Alle due tavole rotonde dello IAB di Roma (7 Maggio 2008) una delle questioni ricorrenti era la quantità di investimenti che le aziende hanno deciso di dedicare a Internet.
Una domanda rivolta a un set di aziende piuttosto grosse (da Enel a Poste Italiane, da Renault a Procter&Gamble) era proprio sulla quota di investimenti (rispetto al media mix) dedicata all’advertising online.
Se tutte le aziende (un po’ come detto nella tavola rotonda dello Iab di Milano) sono concordi che Internet sia un mezzo fondamentale, irrinunciabile, dalle grandi potenzialità e che loro stesse abbiano nel giro di pochi anni raddoppiato gli investimenti, hanno affermato che per ora gli importi rappresentano ancora percentuali inferiori al 10% del totale. C’è da dire che sono aziende che investono pesantemente in Comunicazione: con TV, radio, stampa, quindi in valori assoluti non sono cifre da poco. Tuttavia è comunque indicativo che limitino le azioni pubblicitarie online al 5% o al 7%.
Con eccezione di Avis, che sta puntando molto sul mezzo: (un 20%) sia per spingere la vendita dei suoi servizi (noleggio auto) che per rilevare i feedback dei suoi clienti.
È emersa la commistione fra Internet e gli altri media (e non sostituzione) sia a livello di campagne (rilancio da spot TV al sito) che di testimonial (citato il caso di Poste Italiane che ha scelto come testimonial del lancio di posta target un personaggio simbolo della TV italiana: Mike Bongiorno).
Oltre ai case history riportati (dei quali si sono detti tutti entusiasti), era importante il dialogo fra le aziende e gli operatori, che in alcuni casi (con domande dal pubblico) ha fatto emergere problematiche non risolte.

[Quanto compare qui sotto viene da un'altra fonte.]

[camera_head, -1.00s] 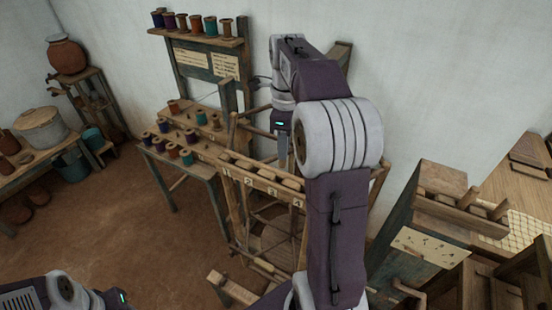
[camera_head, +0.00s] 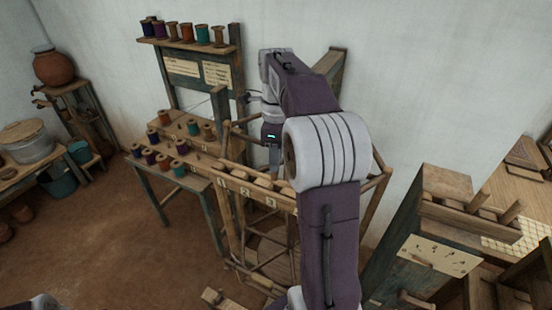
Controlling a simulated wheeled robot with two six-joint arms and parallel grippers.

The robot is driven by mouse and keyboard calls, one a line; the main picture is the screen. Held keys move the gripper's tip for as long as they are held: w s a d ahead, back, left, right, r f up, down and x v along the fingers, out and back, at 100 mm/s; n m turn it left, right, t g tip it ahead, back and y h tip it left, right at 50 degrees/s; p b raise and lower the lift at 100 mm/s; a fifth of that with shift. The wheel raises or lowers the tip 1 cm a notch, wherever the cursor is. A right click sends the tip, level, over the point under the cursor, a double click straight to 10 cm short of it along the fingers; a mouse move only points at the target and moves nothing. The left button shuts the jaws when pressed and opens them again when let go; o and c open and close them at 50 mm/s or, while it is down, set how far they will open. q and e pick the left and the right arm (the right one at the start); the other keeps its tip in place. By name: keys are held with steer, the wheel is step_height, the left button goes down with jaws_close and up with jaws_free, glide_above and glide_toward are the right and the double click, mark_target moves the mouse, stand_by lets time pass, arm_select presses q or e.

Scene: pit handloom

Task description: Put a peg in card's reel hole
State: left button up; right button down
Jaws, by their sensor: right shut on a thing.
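My right gripper (camera_head: 273,160) points down over the numbered rail (camera_head: 228,184) of a wooden frame, partly behind my own forearm. It is shut on something too small to make out; I cannot tell whether it is a peg. A cream card (camera_head: 440,255) with small dark marks is on the front of the cabinet at the right. Two paler cards, one of them this left card (camera_head: 181,66), are on the back board under the top shelf. I cannot tell which marks are holes. My left gripper is out of view.
A table (camera_head: 167,162) with several thread reels stands left of the frame. More reels stand on the top shelf (camera_head: 190,44). The cabinet (camera_head: 395,262) has round wooden bars on top. A pot (camera_head: 25,145) and a blue bucket (camera_head: 57,184) are at the left.

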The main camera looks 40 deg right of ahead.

Fra le varie domande ricordo quella di un publisher di piccole dimensioni ma molto verticalizzato e targetizzato che ha problemi ad allinearsi con le logiche delle grandi concessionarie; la richiesta di un brand di rilievo come Expedia di essere fornito di strumenti per valutare la bontà delle azioni e delle offerte ricevute; l’effetto boomerang di alcune iniziative legate ai social network se non fatte con i giusti modi (l’esempio citato era relativo alla mail “vuoi essere amico di Mazda?”).
Da parte degli operatori la richiesta è quella di una maggior semplicità: basta parlare di Web 2.0 e di cose troppo innovative se non si sono ancora provate e comprese quelle “vecchie”: banner, publiredazionali, ecc. Questo non significa che non ci sia una totale apertura e propensione a sperimentare e crescere insieme.
Mauro Lupi, moderatore della seconda tavola rotonda, ha intelligentemente fatto notare che serve anche una valorizzazione di certe figure professionali: il Web non è più il luogo dei “pischelli informatici”, ma un canale dove Professionisti della Comunicazione stanno dimostrando il valore di certe azioni. E questo deve avere il suo giusto prezzo (in Italia ci sono i prezzi più bassi d’Europa per certi servizi).